Their work had flaws, some of which now seem obvious. Levin regards two crucial post-1787 developments — the modern party system midwifed by Martin Van Buren and the Reconstruction amendments — as improvements that furthered the Constitution’s original goals.
The Founders also sometimes wrongly implied that they had created a system that would run by itself. Keeping it in good working order would require more than checks and balances; it would take civic virtue on the part of officials and citizens alike. But we have had more than a century of civic miseducation thanks to the influence of progressivism in the mold of Woodrow Wilson. The progressives of the early 20th century chafed at the limits the Constitution placed on government, and especially the need for building large coalitions before it could take decisive action.
Over the decades, they altered our country’s governmental and political practice. Levin gently but relentlessly argues that theirs has been a disastrous success. Presidents now attempt to act as visionary policymakers more than as administrators, Congress has lost the habit of deliberating, and the judiciary is too often tempted to do the proper work of the other federal branches. State governments today grasp for dollars from the federal government more than for independence from it.
We now have a Wilsonian political culture operating a Madisonian Constitution, with dysfunctional and disappointing results. Which way to resolve that conflict depends on how we think about the trade-off between making coalition-building easier and making it less necessary.
The attraction of the second answer, the one progressives historically favored, and which not a few of today’s rightists have come to embrace, is the prospect of bold and sweeping government action. The Madisonian answer, seconded by Levin, frustrates such ambitions on purpose. The reforms he suggests to nudge our political practices back toward Madisonianism — such as a larger U.S. House, in which committees have more power and the leaders of the parties have less — are therefore not a summons to the barricade. It is a practical agenda, not a romantic one.
As such, it would appear to be a poor fit for an era in which many Americans say they want radical, disruptive change. But the people who speak that way don’t always mean the same thing, or anything in particular, and in recent decades, presidents’ transformative initiatives have mostly brought them grief.

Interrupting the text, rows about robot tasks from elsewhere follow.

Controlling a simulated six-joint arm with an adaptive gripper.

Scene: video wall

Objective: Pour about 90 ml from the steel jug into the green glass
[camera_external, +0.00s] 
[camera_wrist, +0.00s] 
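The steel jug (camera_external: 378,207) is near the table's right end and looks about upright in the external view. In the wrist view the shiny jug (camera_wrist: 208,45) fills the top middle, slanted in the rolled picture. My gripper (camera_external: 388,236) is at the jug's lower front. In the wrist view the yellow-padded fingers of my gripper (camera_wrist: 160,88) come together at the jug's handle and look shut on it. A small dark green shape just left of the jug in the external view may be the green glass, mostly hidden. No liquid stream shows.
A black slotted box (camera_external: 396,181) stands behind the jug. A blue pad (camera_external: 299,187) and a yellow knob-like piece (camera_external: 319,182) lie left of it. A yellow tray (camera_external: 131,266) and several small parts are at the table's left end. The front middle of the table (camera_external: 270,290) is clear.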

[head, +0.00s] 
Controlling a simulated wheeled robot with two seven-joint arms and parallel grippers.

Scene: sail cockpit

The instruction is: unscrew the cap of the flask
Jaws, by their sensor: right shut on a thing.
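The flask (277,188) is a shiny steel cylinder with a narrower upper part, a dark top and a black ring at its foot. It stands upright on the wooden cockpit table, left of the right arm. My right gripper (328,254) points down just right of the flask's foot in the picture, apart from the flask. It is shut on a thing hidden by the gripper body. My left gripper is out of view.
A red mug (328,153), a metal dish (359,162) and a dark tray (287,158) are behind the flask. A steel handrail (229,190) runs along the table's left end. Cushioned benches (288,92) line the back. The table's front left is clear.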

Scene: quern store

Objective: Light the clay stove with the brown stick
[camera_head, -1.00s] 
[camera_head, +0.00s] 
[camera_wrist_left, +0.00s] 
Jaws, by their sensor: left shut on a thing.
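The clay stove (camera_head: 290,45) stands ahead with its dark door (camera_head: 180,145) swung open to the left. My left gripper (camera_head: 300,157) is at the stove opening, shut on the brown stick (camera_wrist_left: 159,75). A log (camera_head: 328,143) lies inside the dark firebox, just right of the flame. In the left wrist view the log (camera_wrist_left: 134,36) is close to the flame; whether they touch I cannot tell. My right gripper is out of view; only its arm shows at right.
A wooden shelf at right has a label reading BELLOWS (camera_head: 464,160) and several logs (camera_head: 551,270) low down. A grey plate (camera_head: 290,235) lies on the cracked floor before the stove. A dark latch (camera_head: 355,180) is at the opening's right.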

It might, then, be the right time for a return to bargaining and accommodation. When the Constitution comes up in political debates, it is typically in the context of the most divisive issues in our society, such as abortion and guns, on which we read its provisions very differently. But the Constitution is meant to bring us together. Beneath the affection for Americans of all political stripes that Levin expresses is a stern message: If we seem to be coming apart today, it might not be because the Constitution is failing us so much as because we are failing it.